The second mistake is ignoring the moratorium trap. Most education loans give you a moratorium — course duration plus six to twelve months — where you don't pay EMIs. Sounds great. But simple interest is usually still accruing during those two years, and if you don't pay even that, it gets added to your principal. The ₹22 lakh you signed for quietly becomes ₹25 lakh before your first EMI is even due. Paying just the interest on your MBA education loan during your course, even ₹8,000–₹10,000 a month from an internship stipend, can save you lakhs over the full tenure. Almost nobody does this because nobody told them to.
The third mistake is forgetting Section 80E. The entire interest portion of your MBA education loan is tax-deductible with no upper cap, for up to eight years of repayment. If you're in the 30% slab, that quietly drops your effective interest rate by a couple of percentage points. It won't make a bad loan good, but it makes a reasonable loan more survivable, and a surprising number of graduates never claim it.
How to pressure-test your own loan before you sign
Run three numbers, honestly, before you accept any MBA education loan. First, the EMI itself — plug your loan amount, interest rate, and tenure into any bank's calculator and write the monthly figure on paper. Second, the bottom-half salary — not the average, not the top, but a realistic estimate of what the lower half of that specific college's batch earns. Use the actual placement report, not the marketing page. Third, the ratio — divide the EMI by your estimated monthly take-home on that bottom-half salary. If it crosses 40%, you are taking a genuinely risky bet with your MBA education loan, and you should know that going in rather than discovering it on your first payday.
The hard part of this exercise isn't the arithmetic. It's getting honest, specific numbers for a particular college — the real median, what the bottom half actually earns, how aggressive the loan terms are, whether that branch or specialisation places well. Brochures won't tell you. Lenders won't either, because their interest is in disbursing the loan.

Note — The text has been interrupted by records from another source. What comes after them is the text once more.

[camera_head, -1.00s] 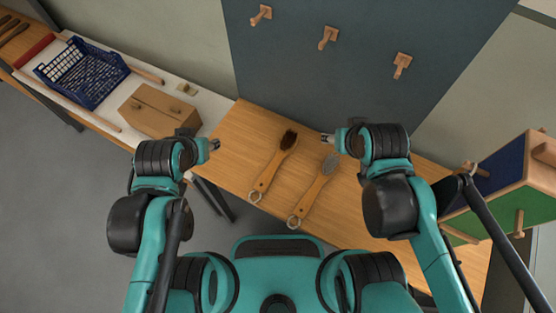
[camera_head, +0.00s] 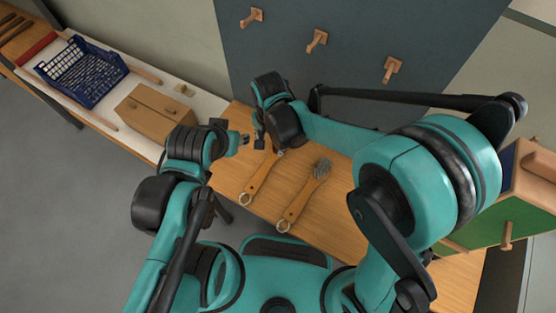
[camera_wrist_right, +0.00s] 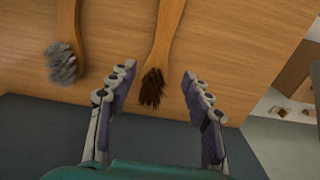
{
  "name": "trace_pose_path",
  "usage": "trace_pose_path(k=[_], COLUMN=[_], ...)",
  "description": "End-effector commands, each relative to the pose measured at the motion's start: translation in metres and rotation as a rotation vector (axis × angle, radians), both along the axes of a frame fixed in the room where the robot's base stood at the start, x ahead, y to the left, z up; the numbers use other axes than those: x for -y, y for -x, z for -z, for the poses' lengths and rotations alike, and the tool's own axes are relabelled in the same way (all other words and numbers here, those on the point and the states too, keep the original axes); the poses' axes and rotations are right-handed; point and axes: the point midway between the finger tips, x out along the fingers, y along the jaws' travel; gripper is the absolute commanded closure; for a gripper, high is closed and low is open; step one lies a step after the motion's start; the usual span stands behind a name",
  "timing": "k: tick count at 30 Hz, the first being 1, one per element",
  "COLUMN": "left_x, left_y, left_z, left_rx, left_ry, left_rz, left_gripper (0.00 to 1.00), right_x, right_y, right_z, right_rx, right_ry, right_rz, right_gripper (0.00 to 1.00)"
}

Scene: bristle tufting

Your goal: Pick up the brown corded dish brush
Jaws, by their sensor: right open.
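The brown corded dish brush (camera_head: 261,177) lies on the wooden table, its wooden handle pointing toward me with a cord loop at the end. In the head view its bristle end is hidden by my right gripper (camera_head: 259,144). In the right wrist view the dark brown bristles (camera_wrist_right: 153,88) show between the two open fingers of my right gripper (camera_wrist_right: 158,73), with a gap on each side. No grip on the brush is visible. My left gripper (camera_head: 244,139) is close to the left of the right one; its jaw opening is too small to read.
A similar brush with grey bristles (camera_head: 305,195) lies to the right. A cardboard box (camera_head: 152,112) and a blue crate (camera_head: 82,72) stand on the left bench. A blue-grey panel with wooden pegs (camera_head: 317,40) rises behind the table. A green-sided box (camera_head: 510,205) stands at right.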

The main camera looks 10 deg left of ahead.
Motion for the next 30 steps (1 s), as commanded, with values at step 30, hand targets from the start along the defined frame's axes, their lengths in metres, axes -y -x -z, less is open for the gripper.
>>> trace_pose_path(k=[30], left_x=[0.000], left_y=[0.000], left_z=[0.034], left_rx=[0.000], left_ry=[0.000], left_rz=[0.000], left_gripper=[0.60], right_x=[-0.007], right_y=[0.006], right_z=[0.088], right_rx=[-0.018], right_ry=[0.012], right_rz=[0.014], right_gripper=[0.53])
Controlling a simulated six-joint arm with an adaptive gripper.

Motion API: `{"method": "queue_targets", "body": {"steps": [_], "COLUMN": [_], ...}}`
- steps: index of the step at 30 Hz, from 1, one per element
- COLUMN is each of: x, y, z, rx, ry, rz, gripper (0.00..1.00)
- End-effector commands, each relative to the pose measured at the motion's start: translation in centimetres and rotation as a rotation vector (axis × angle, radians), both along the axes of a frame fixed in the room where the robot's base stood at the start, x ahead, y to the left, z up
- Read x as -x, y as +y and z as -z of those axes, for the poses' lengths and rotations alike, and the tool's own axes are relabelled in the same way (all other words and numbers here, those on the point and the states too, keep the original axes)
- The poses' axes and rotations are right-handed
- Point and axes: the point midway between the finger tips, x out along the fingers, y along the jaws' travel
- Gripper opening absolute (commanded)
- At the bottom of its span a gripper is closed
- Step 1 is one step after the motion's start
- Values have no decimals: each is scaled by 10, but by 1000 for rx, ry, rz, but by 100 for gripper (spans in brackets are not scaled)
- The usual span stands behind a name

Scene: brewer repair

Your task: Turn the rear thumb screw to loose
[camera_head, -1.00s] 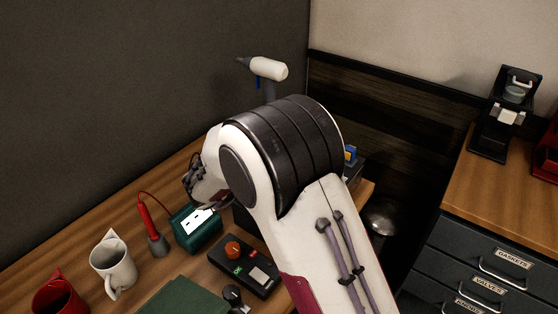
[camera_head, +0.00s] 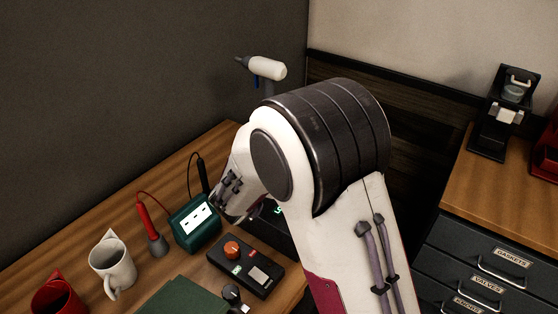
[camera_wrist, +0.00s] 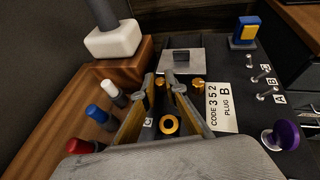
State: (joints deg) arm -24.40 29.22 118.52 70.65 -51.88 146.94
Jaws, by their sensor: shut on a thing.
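In the wrist view my gripper (camera_wrist: 164,82) reaches away from the camera with its two fingers close together. A gold thumb screw (camera_wrist: 160,84) shows between the fingertips, partly covered by them. A second gold screw (camera_wrist: 198,88) stands just right of the right finger. A gold ring-shaped part (camera_wrist: 169,124) lies nearer the camera, between the finger bases. I take the screw between the fingertips as the rear one; no label on it is readable. In the head view my arm hides the gripper and the screws.
A metal plate (camera_wrist: 182,65) is beyond. Red, blue and white knobs (camera_wrist: 96,113) are left. A green meter (camera_head: 195,222) stands on the bench.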

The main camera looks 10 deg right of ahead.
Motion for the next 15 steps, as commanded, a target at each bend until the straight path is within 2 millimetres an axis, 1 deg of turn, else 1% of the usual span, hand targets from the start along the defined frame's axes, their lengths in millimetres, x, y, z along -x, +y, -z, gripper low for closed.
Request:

One of the most useful things you can do here is talk to someone who recently took the same loan for the same college and is now repaying it. Not a counsellor, not a coaching teacher — an actual recent graduate who knows what their EMI feels like against their real salary. The challenge is usually finding that person, since your own network rarely includes someone two years ahead at your exact target school. Platforms like eSalahKaar let you talk one-on-one with verified students from IIMs, XLRI, ISB, and FMS at per-minute pricing — so you pay only for the actual conversation, and you can ask the awkward money questions you can't ask a brochure. Worth bookmarking if you're staring at a sanction letter and want a straight answer from someone who's already in repayment. You can see how the per-minute model works on the how it works page before you spend a rupee.
Other ways to make the loan decision safer
Talking to a recent graduate is one route. It isn't the only one. A few other ways to pressure-test an MBA education loan before you commit:
1. Use a real loan-EMI calculator with your exact numbers. Most banks and NBFCs have free EMI calculators. Plug in the precise loan amount, the quoted interest rate, and your tenure — don't use round-number estimates. Seeing ₹28,437 instead of "around ₹28,000" makes the commitment feel real and surfaces how much total interest you're actually signing up for.
2. Compare lenders properly, not just headline rates. Public sector banks often offer lower rates on an MBA education loan for premier institutes (some IIM schemes are collateral-free up to a point), while NBFCs approve faster but charge more. A difference of even 1.5% on a ₹22 lakh loan is lakhs over ten years. For independent data on MBA ROI and salary outcomes by school, MBA Crystal Ball publishes breakdowns that aren't trying to sell you a loan.
3. Read the actual placement report, not the average. Every serious B-school publishes audited placement data. Find the median and, if disclosed, the lowest packages — not just the highest. The gap between the top quartile and the bottom quartile tells you how much your outcome depends on luck and effort versus the brand name alone.
4. Model a shorter tenure if you can stretch. A ten-year loan has a comfortable EMI but brutal total interest. A five or seven-year loan hurts more monthly but can save several lakh overall. If you're confident about your earning trajectory, the shorter tenure is usually the better financial decision — though only if the higher EMI doesn't choke your day-to-day life.
Each option has a trade-off. The calculator is free and instant but only as good as your salary assumption. Comparing lenders takes legwork. Reading placement reports takes honesty about which half you'll land in. The shorter tenure saves money but raises monthly pressure. There's no clean answer — just a more informed bet. If you want to double-check anything as you go, the FAQ page covers the common doubts people have before their first call.
The one thing to settle before you sign
An MBA education loan isn't automatically a trap, and it isn't automatically a smart investment either. It's a bet whose payoff depends entirely on a number you can't see yet — your own placement. The aspirants who handle an MBA education loan best aren't the ones who found the lowest interest rate. They're the ones who ran the bottom-half math before signing, paid their interest during the moratorium, and went in knowing exactly what the worst realistic month looks like. If you're holding a sanction letter right now — have you actually calculated what your take-home looks like after the EMI on a median salary, not the brochure one? That five-minute calculation is the most honest thing you can do before you commit the next ten years of your income to an MBA education loan.